I’m Getting Kicked Out of Norway

October 20, 2018 4 min read 0 Comments

I’m Getting Kicked Out of Norway | A Map to Anywhere

You don’t have to go home but you can’t stay here.

I know this sounds dramatic. And despite my best efforts to play it cool, and go with the flow and that sort of nonsense, getting kicked out of Norway has been uncomfortably dramatic.

For the first time since giving up my lease in July of 2017, I had unpacked  and was planning on spending a cozy winter in a lovely apartment with a beautiful view, with my boyfriend.

 

This was the view from our living room.

 

Then the visa thing happened and it turns out, I will be not be doing any of the above.

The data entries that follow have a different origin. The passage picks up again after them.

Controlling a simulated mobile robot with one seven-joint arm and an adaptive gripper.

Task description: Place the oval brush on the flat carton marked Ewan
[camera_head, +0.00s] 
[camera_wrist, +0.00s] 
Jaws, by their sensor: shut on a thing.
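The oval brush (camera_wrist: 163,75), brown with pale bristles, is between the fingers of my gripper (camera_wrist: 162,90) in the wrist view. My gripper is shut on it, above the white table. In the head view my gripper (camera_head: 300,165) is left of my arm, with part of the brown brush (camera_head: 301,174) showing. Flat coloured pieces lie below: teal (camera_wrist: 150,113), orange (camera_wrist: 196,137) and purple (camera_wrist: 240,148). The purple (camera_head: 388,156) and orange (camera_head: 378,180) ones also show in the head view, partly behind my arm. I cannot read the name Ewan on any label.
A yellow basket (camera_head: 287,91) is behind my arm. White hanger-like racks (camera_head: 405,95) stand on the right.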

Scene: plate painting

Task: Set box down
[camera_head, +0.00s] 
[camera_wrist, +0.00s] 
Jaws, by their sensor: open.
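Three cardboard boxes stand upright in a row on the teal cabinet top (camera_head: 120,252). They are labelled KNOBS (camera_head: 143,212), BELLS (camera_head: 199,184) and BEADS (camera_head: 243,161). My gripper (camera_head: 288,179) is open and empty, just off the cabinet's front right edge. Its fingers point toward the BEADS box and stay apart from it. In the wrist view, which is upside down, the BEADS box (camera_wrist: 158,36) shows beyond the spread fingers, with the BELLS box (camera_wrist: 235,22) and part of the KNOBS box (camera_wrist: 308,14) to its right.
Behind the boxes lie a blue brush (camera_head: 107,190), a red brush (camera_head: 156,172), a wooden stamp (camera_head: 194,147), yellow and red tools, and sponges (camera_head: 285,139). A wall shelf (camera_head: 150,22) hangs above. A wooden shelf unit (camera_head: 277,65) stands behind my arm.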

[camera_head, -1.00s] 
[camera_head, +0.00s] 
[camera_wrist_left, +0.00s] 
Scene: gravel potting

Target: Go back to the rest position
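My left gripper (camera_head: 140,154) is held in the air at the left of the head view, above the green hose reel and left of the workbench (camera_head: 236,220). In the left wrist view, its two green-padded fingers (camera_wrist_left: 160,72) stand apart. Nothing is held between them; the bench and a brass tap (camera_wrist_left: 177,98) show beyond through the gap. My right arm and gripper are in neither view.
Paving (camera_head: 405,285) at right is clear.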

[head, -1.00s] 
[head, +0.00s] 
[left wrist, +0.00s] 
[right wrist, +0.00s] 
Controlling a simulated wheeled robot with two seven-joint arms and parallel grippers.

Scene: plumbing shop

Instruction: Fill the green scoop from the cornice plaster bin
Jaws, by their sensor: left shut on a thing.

In fact, I will likely be spending a cold winter living in AirBnB's. 

We thought we had everything to qualify, we thought this would work.

But it didn’t.

So I must vacate the country and all countries belonging to the Schengen Area which is basically all of Western Europe by October 30th.

I Didn’t Think I’d Get Kicked Out of Norway

Now, I’m not a stranger to dealing with visas, a lot of places I’ve visited require them.

I waited in line for days in Vietnam, hoping the Chinese embassy would grant me a visa. I wore my backpacking finery curry favor. I met a celebrity there,

I showed people my bank account, my social security number, my passport. Honestly, I would have shown them my underwear if they had asked. They did not care to see them.

I have spent hours at the Egyptian visa desk past midnight waiting for them to glue a stamp of approval on my passport and I’ve also gotten rejected for a visa to Brazil not once, but twice. That’s two cancelled plane tickets! Why? Because Brazilian visa officers were so overwhelmed by both the Olympics and the soccer World Cup that they went on multiple strikes for the following two years.

My point is, I’m not a novice when it comes to these things. And we thought this one would be a breeze.

We were wrong.

Welcome to the Visa Roller Coaster

It has been a dramatic roller coaster of a week. First, we thought I’d have to leave, then we thought I could stay. Then they said they needed original documents of EVERYTHING including my birth certificate and college diploma. My sister miraculously found them for me in my storage space back home.

Then we never even bothered to send them because by then, we knew it wasn’t going to happen.

On the bright side, my sister said I was the most organized person she’d ever seen. That was awesome. High point of the week right there.

I got the news on Tuesday that I would have to leave. That was the low point.

Here's the thing about visa low points, they just feel like a lot of bureaucratic paperwork and checked boxes that are somehow suddenly given the authority to determine your fate. 

Like if your printer suddenly started up and spat out a paper that told you to move to Istanbul. 

It's a very sterile, humanless, high stakes game to play..

This forcefully having to leave my new home, my boyfriend, and any semblance of normalcy suddenly and certainly has been such a downer.

I had started believing I was really free in the world and then a government stepped in and said, “Not until we say you are.”

And in Norway’s defense, the US is much, much more stringent around these requirements, so Norway was our best chance.

But either way, I don’t like the feeling of a government making my major life choices.

Unfortunately, that is what I signed up for when dating a foreigner.

 

kicked out of norway
Where to next?

 

A map to anywhere but here…

I am stressed, my body feels like it’s been hit by a truck and I’m not sleeping well.

Where should I go? Somewhere near so maybe we can see each other on long weekends? It can’t be a neighboring country though, they’re all part of the Schengen Area.

I hate long distance. We both do. And we both said going into this we didn’t want to ever do it again.

And for how long will we have to do this?

At least three months.

That’s just you know, Thanksgiving, Christmas, New Years, both our birthdays and some random uncelebrated presidents days away. February is practically just around the corner, right?

 

Rachel S. Walla will you please go now?

So now, my life looks mostly like that of the Dr. Seuss book “Marvin K Mooney Would You Please Go Now!”

Just replace Marvin K. Mooney with Rachel S. Walla.

This is basically the Norwegian government’s stance.

 

“Rachel S Walla would you please go now!

The time has come.

The time is now.

Just go.

Go.

Go!

I don’t care how.

 

You can go by foot.

You can go by cow.

 

Rachel S. Walla would you please go now!”

 

And following the footsteps of Marvin K Mooney, “The time had come, so Marvin went.”